There’s an essay in the Washington Post, that wonders if we face America’s new culture war: Free enterprise vs. government control. Arthur Brooks, president of the American Enterprise Institute, considers the topic and concludes that we do face such a cultural clash.
First, Brooks considers the irreconcilable systems of free enterprise and state control:
This is not the culture war of the 1990s. It is not a fight over guns, gays or abortion.
Those old battles have been eclipsed by a new struggle between two competing visions of the country’s future. In one, America will continue to be an exceptional nation organized around the principles of free enterprise — limited government, a reliance on entrepreneurship and rewards determined by market forces. In the other, America will move toward European-style statism grounded in expanding bureaucracies, a managed economy and large-scale income redistribution. These visions are not reconcilable. We must choose.
It is not at all clear which side will prevail. The forces of big government are entrenched and enjoy the full arsenal of the administration’s money and influence. Our leaders in Washington, aided by the unprecedented economic crisis of recent years and the panic it induced, have seized the moment to introduce breathtaking expansions of state power in huge swaths of the economy, from the health-care takeover to the financial regulatory bill that the Senate approved Thursday. If these forces continue to prevail, America will cease to be a free enterprise nation.
I call this a culture war because free enterprise has been integral to American culture from the beginning, and it still lies at the core of our history and character. “A wise and frugal government,” Thomas Jefferson declared in his first inaugural address in 1801, “which shall restrain men from injuring one another, shall leave them otherwise free to regulate their own pursuits of industry and improvement, and shall not take from the mouth of labor the bread it has earned. This is the sum of good government.”
He later warned: “To take from one, because it is thought that his own industry and that of his fathers has acquired too much, in order to spare to others, who, or whose fathers, have not exercised equal industry and skill, is to violate arbitrarily the first principle of association, the guarantee to every one of a free exercise of his industry and the fruits acquired by it.” In other words, beware government’s economic control, and woe betide the redistributors.
Now, as then, entrepreneurship can flourish only in a culture where individuals are willing to innovate and exert leadership; where people enjoy the rewards and face the consequences of their decisions; and where we can gamble the security of the status quo for a chance of future success.
Most Americans, a large majority, support the free enterprise system. Advocates of this system have hard work ahead, though, as a financial crisis brought about through wrong-headed regulation has become an excuse to impose still more regulation. The challenge to a productive and prosperous America is considerable:
The 70 percent majority [favoring free enterprise], meanwhile, believes that ingenuity and hard work should be rewarded. We admire creative entrepreneurs and disdain rule-making bureaucrats. We know that income inequality by itself is not what makes people unhappy, and that only earned success can make them happy.
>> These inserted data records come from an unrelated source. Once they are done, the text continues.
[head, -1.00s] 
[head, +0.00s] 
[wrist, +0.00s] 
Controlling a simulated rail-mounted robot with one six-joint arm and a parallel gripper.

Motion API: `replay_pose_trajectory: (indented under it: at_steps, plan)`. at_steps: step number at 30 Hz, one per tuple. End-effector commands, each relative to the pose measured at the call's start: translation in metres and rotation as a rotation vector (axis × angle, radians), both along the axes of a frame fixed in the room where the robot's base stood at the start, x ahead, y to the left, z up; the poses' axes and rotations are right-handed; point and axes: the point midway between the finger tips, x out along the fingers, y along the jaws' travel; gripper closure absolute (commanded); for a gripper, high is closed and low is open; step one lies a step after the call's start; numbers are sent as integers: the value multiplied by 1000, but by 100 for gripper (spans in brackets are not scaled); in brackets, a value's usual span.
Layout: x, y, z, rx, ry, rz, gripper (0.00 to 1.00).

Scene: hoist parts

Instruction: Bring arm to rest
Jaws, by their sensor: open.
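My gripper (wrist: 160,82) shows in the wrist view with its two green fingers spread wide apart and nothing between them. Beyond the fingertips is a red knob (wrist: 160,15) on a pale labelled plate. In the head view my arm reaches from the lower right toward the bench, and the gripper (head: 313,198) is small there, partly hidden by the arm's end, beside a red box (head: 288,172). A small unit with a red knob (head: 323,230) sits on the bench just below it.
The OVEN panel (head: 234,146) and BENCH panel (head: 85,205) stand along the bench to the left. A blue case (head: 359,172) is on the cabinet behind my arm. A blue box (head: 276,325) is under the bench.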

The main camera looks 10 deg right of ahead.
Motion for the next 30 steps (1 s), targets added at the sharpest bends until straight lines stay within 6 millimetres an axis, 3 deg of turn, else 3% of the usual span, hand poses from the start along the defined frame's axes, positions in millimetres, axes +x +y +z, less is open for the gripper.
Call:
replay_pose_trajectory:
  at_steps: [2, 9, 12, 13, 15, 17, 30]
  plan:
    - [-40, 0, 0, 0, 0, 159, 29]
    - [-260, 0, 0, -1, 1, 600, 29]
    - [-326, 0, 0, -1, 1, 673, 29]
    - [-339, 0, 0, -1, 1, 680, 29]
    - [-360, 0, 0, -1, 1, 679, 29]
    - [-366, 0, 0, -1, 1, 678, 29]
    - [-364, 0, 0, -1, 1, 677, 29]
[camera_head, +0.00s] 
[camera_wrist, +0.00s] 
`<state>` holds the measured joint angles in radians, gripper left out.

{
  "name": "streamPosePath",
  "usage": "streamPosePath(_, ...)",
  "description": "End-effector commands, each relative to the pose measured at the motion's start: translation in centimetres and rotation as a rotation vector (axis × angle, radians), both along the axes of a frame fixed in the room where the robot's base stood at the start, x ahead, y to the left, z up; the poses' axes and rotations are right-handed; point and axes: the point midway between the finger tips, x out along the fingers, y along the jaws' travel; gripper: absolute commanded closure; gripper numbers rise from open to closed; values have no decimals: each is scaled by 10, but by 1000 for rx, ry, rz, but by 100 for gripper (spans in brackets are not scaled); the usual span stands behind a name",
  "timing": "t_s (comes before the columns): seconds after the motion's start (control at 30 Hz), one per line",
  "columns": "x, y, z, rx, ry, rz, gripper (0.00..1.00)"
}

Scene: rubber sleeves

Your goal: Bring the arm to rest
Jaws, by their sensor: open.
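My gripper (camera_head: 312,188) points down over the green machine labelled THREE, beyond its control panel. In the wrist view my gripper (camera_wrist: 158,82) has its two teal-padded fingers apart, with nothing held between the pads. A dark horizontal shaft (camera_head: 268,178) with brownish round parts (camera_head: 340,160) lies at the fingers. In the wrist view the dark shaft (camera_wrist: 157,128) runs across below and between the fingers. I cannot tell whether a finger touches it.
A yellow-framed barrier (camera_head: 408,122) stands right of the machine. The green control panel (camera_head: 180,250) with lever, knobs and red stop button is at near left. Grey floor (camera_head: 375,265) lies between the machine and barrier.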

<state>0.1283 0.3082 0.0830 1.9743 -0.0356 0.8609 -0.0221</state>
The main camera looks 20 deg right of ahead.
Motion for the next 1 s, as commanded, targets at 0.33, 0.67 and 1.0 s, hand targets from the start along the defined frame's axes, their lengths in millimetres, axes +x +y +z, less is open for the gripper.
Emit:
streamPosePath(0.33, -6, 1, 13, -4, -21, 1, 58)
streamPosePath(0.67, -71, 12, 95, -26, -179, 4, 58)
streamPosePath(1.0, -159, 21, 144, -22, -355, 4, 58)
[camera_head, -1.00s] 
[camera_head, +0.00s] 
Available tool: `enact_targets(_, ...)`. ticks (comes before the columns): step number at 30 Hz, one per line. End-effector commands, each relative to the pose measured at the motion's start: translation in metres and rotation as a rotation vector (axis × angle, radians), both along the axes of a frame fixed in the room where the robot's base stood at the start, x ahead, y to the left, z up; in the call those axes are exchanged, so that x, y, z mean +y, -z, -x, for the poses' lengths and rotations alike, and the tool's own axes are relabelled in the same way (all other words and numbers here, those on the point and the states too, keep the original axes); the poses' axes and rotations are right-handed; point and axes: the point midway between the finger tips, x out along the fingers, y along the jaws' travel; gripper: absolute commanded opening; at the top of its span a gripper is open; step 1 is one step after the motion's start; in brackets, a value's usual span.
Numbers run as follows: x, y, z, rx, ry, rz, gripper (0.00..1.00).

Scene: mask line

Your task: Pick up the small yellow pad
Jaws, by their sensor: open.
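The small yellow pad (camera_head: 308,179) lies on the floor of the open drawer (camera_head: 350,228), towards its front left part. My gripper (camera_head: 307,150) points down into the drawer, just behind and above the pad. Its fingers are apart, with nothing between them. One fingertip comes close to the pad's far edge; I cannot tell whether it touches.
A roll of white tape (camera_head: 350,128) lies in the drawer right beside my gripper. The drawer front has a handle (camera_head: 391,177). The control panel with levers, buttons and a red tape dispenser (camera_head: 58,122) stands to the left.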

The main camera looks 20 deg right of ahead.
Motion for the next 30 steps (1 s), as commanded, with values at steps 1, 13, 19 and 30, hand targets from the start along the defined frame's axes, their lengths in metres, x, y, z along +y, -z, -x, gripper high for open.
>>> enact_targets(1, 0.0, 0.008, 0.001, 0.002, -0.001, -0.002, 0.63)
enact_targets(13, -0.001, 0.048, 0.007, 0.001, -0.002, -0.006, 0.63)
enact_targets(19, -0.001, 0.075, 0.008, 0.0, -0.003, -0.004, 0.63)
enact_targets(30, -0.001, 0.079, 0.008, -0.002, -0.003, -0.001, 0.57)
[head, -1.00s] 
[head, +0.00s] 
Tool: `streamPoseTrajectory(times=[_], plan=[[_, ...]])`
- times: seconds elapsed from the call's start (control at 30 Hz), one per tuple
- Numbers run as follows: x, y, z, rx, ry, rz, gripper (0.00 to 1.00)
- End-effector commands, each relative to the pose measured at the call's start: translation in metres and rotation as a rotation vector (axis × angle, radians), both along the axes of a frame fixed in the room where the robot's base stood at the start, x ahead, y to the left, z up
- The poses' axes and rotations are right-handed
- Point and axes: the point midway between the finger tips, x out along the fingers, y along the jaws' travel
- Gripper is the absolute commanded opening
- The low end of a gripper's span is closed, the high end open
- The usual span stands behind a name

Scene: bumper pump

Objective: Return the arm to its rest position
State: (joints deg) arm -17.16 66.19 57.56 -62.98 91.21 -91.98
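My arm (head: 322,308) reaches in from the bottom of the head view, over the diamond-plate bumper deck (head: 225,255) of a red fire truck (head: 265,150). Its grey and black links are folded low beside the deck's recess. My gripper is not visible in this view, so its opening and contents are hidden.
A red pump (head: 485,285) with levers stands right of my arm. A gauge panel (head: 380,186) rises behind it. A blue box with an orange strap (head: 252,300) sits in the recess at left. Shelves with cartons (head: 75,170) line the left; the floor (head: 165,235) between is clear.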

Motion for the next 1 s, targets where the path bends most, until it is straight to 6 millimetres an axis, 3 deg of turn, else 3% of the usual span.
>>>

We must do more to show that while we use the language of commerce and business, we believe in human flourishing and contentment. We must articulate moral principles that set forth our fundamental values, and we must be prepared to defend them.
I have no doubt — none at all — that free market principles are morally and prudently superior to state control. This is a culture war that, in the end, cannot be lost. Planning and spending schemes are destined to fall behind private initiatives.
Even in small-town Whitewater, our latest multi-million dollar project is innovative only in crafting brazen and empty claims for historic accomplishment, limitless possibilities, a cure for the common cold, etc. Projects like that, funded with taxpayers’ earnings and municipal debt, are destined to be remembered only as over-hyped failures.
There is no better time to be, happily committed, to the free-enterprise side of this culture war.